Your goal:
Determine the number of lines in the data that include the word "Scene", and write only that number.

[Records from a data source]
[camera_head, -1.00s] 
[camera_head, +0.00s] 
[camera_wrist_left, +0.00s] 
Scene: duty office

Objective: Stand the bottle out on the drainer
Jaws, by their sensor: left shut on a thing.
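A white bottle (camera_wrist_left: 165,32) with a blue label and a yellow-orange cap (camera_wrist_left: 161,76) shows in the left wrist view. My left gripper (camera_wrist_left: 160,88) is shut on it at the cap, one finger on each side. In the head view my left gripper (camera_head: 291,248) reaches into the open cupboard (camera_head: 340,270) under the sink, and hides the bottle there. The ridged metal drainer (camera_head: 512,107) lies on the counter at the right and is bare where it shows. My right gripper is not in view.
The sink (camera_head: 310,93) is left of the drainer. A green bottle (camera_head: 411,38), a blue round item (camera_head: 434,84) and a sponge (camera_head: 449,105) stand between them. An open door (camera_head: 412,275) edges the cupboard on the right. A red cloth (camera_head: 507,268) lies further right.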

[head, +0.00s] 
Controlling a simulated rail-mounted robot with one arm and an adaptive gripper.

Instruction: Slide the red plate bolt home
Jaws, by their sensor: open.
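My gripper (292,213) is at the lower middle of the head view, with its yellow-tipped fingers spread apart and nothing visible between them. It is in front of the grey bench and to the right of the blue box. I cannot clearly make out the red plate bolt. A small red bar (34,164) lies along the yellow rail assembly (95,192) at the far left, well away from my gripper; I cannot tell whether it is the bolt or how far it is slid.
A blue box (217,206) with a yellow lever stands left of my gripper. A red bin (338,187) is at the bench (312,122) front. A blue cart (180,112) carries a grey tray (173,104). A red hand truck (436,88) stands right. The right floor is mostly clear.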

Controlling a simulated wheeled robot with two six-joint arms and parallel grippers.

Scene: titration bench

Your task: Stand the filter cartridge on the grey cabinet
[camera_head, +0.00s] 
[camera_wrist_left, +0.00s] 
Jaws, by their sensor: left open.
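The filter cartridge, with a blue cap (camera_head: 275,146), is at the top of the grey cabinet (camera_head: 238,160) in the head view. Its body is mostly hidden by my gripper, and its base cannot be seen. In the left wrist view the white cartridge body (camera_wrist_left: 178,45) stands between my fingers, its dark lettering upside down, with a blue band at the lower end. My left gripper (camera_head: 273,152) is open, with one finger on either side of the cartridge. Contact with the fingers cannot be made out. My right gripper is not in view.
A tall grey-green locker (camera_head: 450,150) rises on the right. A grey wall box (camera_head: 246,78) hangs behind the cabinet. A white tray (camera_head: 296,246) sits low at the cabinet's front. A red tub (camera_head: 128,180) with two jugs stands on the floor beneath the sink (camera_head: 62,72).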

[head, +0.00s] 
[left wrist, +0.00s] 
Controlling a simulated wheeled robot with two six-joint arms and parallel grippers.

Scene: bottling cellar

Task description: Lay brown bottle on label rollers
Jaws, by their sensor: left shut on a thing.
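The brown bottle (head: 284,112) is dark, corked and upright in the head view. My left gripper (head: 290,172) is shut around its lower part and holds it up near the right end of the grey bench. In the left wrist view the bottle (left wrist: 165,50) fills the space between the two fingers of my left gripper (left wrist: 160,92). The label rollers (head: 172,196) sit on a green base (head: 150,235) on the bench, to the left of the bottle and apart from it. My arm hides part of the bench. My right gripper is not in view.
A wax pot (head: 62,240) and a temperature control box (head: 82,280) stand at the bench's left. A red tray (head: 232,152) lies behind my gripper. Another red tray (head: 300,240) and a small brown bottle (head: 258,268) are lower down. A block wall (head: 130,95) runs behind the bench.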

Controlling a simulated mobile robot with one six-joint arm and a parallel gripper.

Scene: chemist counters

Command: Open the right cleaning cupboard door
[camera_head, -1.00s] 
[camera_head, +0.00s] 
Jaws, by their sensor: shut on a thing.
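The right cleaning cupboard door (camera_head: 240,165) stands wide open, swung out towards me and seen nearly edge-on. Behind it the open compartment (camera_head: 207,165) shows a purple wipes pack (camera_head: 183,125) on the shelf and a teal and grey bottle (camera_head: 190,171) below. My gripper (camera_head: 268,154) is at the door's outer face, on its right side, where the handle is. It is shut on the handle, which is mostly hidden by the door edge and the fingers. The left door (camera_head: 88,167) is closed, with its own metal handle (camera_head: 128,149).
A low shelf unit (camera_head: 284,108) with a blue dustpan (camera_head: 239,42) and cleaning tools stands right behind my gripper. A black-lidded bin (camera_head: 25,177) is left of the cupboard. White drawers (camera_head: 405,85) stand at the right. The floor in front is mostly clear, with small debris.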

Answer to this task:
4